* Stated exercise
Determine the number of lines that have the string "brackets" in them, and give only that number.

* Raw data
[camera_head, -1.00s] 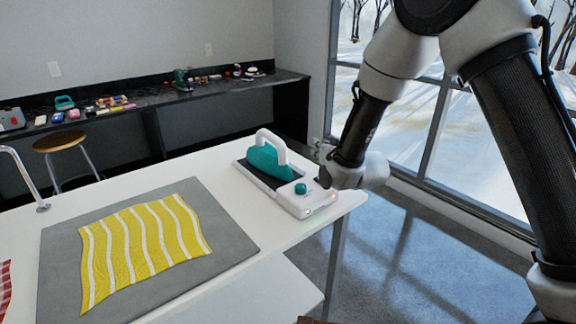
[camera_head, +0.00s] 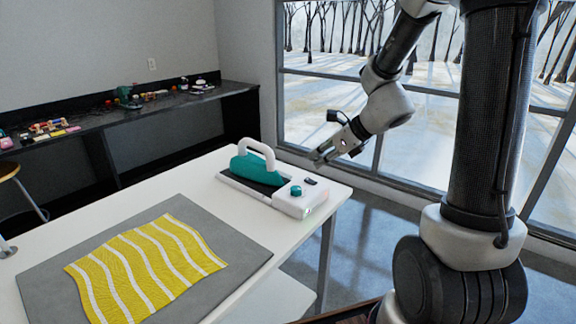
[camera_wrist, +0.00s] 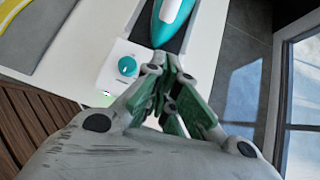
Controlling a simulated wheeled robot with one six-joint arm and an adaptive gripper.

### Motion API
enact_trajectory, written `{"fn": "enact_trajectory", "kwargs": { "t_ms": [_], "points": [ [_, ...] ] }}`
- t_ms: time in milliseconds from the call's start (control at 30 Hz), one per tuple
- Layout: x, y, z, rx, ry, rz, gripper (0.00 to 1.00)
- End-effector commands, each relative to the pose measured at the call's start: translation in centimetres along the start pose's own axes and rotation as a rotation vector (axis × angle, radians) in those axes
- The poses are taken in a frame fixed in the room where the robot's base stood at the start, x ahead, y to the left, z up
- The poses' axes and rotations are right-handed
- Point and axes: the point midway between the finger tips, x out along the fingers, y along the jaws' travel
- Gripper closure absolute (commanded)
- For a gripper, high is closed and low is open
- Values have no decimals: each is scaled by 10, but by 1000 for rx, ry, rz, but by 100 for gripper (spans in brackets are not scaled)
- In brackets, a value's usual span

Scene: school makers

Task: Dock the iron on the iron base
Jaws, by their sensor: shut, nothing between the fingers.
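The teal iron (camera_head: 259,166) with a white handle sits on the iron base (camera_head: 296,203), in its dark recess, at the far right corner of the white table. The base is white with a teal knob at its near end. In the wrist view the iron (camera_wrist: 168,18) and base (camera_wrist: 116,72) show at the top, beyond the fingers. My gripper (camera_head: 318,159) is up in the air to the right of the base, apart from it and empty. In the wrist view my gripper (camera_wrist: 168,62) has its fingertips together.
A grey mat (camera_head: 45,282) with a yellow and white striped cloth (camera_head: 145,265) lies on the table, left of the base. A dark counter (camera_head: 170,105) with small items runs along the back wall. Tall windows (camera_head: 330,80) stand behind my arm.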

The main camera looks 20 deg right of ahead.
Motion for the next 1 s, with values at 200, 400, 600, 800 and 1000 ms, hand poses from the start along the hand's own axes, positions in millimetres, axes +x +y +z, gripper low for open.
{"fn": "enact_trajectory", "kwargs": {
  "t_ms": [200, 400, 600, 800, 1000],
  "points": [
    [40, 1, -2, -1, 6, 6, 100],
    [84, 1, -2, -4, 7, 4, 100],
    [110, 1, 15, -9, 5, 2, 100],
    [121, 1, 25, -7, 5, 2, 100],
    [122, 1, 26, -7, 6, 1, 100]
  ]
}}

* Reply to the exercise
2